If you restart the app after signing in, your list of connections is automatically retrieved from the Room database.

The app employs a service for retrieving LinkedIn connections in the background (as a foreground service) and stores the data in the Room database in batches of 40. Because the recyclerview is bound to the Room database, the UI is updated immediately and automaticly whenever data is stored allowing for an asynchronous operation to take place. You can also pull down on the list (when the list is scrolled to the top) which will cause the service to retrieve all the LinkedIn connections again and update the list with any new connections it finds.

The app also demonstrates how to gracefully recover from a network exception. If you disable your network while your LinkedIn connections are being retrieved, up to 5 atttempts will be made to retry using exponential back off, after which an error message is shown.

You can download the apk file from the project's root and try it out without the need to compile the code. The filename is linkedintools.apk

NOTE: The apk file contains more functionality than the source code and limits the number of downloaded LinkedIn connections to 40.

The app was designed using the architecture guidelines as recommended by Google at:

https://developer.android.com/jetpack/docs/guide

The architecture however has been slightly modified to include a layer referred to as the "business layer", or as I like to refer to it, as the "BO layer". The BO layer consists of those classes that provide the actual business logic that your app uses. Some developers refer to these as "use cases" or "business rules". The BO layer sits between your ViewModel layer and the data access layer (a.k.a. the "DA layer"). This is a block diagram of the architecture:

As a general rule, one layer can make calls to functions in another layer but not in reverse. For example, an activity can call functions in a ViewModel, but the ViewModel cannot call functions in the activity. In fact, the ViewModel has no knowledge of activities or fragments. In turn, a ViewModel can call functions in business objects but business objects cannot make calls to ViewModels. Business objects have no knowledge about ViewModels. There are however exceptions to this with services being one of them. Communication between services and the repository or business objects can be in both directions although it is strongly recommended to usually confine this two-way communication between the service and business objects and not include the repository.

When you allow one layer to bypass another layer to access another layer, you run the risk of bypassing centralized coding functionality that can provide checks and balances that could capture potential problems. For example, if the ViewModel directly accessed the repository without going through a business object, it is potentially possible that it could access data that it should not or display data in a way that the business object would otherwise alter or prevent.

Activities and fragments make up your UI layer. Code written here is essentially nothing more than glue that binds the UI components (TextViews, Buttons, etc) to your ViewModel to display stuff. And it also relays user input to the ViewModel. If you've properly coded your UI, you should rarely see an "if" statement. That may take some getting used to if you've never developed an MVVM app before. In reality, you can apply this technique to any architecture. It's not limited to the MVVM model. This demo app does actually use one "if" statement in the ConnectionsFragment but even this could have been replaced with data binding. But the amount of code used to add the data binding for this one case just didn't seem worth it.
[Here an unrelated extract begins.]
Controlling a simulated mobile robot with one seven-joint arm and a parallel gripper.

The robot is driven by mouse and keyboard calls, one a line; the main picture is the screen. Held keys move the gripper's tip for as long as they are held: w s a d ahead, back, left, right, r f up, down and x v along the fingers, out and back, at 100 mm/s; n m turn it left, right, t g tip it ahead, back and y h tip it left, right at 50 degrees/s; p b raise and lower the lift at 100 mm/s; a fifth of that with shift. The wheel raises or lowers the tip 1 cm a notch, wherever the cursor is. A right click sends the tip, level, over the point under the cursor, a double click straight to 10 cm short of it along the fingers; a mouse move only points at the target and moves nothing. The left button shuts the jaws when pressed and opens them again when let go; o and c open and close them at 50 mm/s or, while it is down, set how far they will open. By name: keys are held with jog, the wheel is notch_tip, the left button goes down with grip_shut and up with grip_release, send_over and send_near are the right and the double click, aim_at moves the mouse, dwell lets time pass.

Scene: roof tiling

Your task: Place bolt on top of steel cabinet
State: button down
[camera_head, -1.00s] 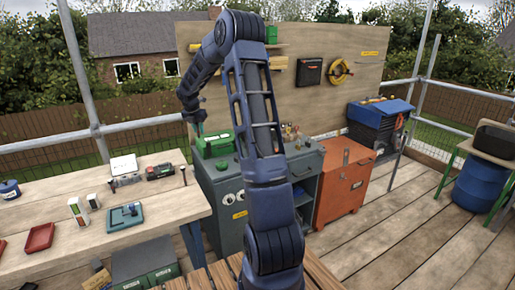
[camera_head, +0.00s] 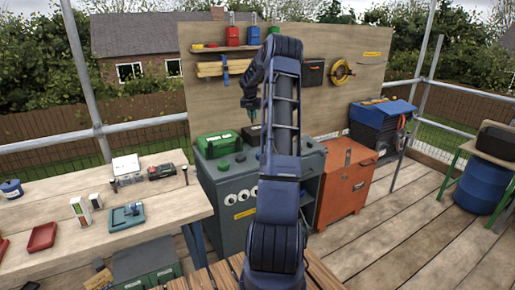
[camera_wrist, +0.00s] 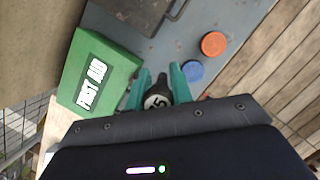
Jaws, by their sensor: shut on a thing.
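My gripper (camera_wrist: 163,90) is shut on a small dark object with a round pale marked end, which I take to be the bolt (camera_wrist: 156,101). It sits between the teal fingers; its far end is hard to make out. In the head view my gripper (camera_head: 251,108) hangs fingers down above the back of the grey steel cabinet (camera_head: 238,203). The bolt is too small to tell there. The cabinet's grey top (camera_wrist: 222,22) lies below the gripper in the wrist view. I cannot tell the exact gap between the bolt and the top.
On the cabinet top are a green first aid box (camera_wrist: 100,72), a dark flat item (camera_wrist: 140,10), an orange disc (camera_wrist: 213,44) and a blue disc (camera_wrist: 193,70). Grey top is bare between them. An orange cabinet (camera_head: 345,185) stands to the right, a wooden workbench (camera_head: 85,190) to the left.

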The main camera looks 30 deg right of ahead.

The ViewModel layer acts like glue between the UI and BO layers. It's priimarily meant to cache the state of UI data whenever configuration changes take place such as a device orientation change. If an activity or fragment is destroyed and then recreated, the instance of the ViewModel that was used with the previous activity (before it was recreated) is reused and avoides the need to reload data from the backend or database. Where you can see the benefit in this demo app is when you scroll the list of connections to some item and then perform a device orientation change. Not only does the ViewModel retain the data for the list but even the position so that it is restored.

The Google docs state that the lifecycle of a ViewModel is tied directly to the lifecycle of the activity/fragment and when these are destroyed, the ViewModel is also destroyed. But this is not true and I'm not sure why this continues to be stated in the docs. You can place a breakpoint in the onDestroy function of an activity, then rotate the device to initiate a device change. The onDestroy will get called but the onCleared function in the ViewModel does not get called. The ViewModel does in fact outlive the life of an activity, and this can be seen in this app.
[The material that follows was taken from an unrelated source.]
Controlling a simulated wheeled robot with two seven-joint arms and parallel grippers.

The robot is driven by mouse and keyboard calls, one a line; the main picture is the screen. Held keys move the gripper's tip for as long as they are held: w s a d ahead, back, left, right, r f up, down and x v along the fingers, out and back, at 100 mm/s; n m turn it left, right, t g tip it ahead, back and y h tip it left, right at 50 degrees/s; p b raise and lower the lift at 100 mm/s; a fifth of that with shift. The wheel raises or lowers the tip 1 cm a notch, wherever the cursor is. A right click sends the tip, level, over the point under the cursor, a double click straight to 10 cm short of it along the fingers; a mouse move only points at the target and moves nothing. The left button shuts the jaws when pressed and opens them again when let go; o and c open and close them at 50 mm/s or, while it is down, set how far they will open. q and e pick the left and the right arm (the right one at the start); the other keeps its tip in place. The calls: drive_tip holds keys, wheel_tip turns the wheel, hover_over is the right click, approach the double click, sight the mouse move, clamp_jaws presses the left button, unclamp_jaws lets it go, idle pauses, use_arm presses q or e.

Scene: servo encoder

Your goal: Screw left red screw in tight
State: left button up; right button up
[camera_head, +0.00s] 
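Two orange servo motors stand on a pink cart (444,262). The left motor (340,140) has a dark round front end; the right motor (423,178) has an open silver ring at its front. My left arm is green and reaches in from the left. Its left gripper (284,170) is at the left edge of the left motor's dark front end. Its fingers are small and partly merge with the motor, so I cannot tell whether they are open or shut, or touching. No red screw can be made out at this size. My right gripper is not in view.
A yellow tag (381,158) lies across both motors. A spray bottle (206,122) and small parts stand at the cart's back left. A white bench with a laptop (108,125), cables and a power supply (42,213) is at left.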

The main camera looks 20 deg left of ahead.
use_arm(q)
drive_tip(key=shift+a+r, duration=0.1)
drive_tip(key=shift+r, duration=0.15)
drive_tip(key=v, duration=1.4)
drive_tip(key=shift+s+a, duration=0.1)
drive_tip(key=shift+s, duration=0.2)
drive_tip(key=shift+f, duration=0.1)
A situation where onCleared does get called is when you decide to handle configuration changes yourself using this:

override fun onConfigurationChanged(newConfig: Configuration) {
    super.onConfigurationChanged(newConfig)
}

and adding this to your manifest for the activity:

android:configChanges="keyboardHidden|orientation|screenSize"

When you add this, onCleared will get called immediately after the activity's onDestroy is called. Of course this is bad since the whole point of the ViewModel is to cache your data and avoid retrieving it from its sources. So if your in the habit of using onConfigurationChanged, you probably will have no need for ViewModels and should just use the MVP architecture instead. Due to the complexity of handling configuraton changes with onConfigurationChanged, Google recommends that you avoid using it. See:

https://developer.android.com/guide/topics/resources/runtime-changes.html

ViewModels should use LiveData when communicating data back to the UI layer. This is because LiveData has activity/fragment lifecycle awareness. An observable does not, although there are Rx libaries available that will allow you to use observables instead of LiveData. One typical pattern seen in apps is for the business object to return an observable to the ViewModel and then use LiveData to communicate this data back to the UI. The ConnectionsViewModel in this app does this when calling getConnectionsCount.
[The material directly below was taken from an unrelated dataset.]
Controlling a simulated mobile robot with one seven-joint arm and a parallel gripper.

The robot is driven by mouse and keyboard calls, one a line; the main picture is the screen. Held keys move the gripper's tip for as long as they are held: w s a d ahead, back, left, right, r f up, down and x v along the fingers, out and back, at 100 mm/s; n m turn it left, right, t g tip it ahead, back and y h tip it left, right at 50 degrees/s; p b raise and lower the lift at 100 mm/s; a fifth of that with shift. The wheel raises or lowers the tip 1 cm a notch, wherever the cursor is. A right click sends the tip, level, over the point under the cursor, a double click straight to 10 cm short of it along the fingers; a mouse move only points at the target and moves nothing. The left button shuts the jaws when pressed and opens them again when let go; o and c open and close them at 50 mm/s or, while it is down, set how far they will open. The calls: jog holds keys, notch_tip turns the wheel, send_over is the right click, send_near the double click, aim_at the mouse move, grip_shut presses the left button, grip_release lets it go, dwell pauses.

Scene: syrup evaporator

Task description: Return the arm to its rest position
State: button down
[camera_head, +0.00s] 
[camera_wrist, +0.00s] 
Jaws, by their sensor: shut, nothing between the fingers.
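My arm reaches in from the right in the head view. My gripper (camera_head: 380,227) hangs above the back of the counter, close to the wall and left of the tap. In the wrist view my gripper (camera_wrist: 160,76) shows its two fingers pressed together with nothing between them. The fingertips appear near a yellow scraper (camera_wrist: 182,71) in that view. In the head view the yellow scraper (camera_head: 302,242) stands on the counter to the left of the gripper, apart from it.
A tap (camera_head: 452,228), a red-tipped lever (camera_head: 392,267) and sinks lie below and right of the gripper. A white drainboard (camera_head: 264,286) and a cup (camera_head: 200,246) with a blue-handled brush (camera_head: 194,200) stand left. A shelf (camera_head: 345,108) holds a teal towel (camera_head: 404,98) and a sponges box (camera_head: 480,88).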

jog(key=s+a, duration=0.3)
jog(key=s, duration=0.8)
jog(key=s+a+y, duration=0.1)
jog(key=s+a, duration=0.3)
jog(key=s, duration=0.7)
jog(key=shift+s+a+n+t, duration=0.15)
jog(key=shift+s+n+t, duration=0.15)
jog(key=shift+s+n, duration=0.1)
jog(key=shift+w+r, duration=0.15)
Having seen many Android apps, I am still struck by how many developers still write business rules inside the ViewModel and let the ViewModel directly access the data layer. Even the block diagram of Google's recommended architecture shows no business logic layer and has the ViewModel communicating with the repository. This is really bad. Why? Because the ViewModel is really nothing more than glue and it should be used to bind your UI components to your business objects.

Regardless what kind of architecture you use, including MVP, your business components should be totally independent of any of the layers that need to use the business rules. They should be agnostic of any operating system or platform.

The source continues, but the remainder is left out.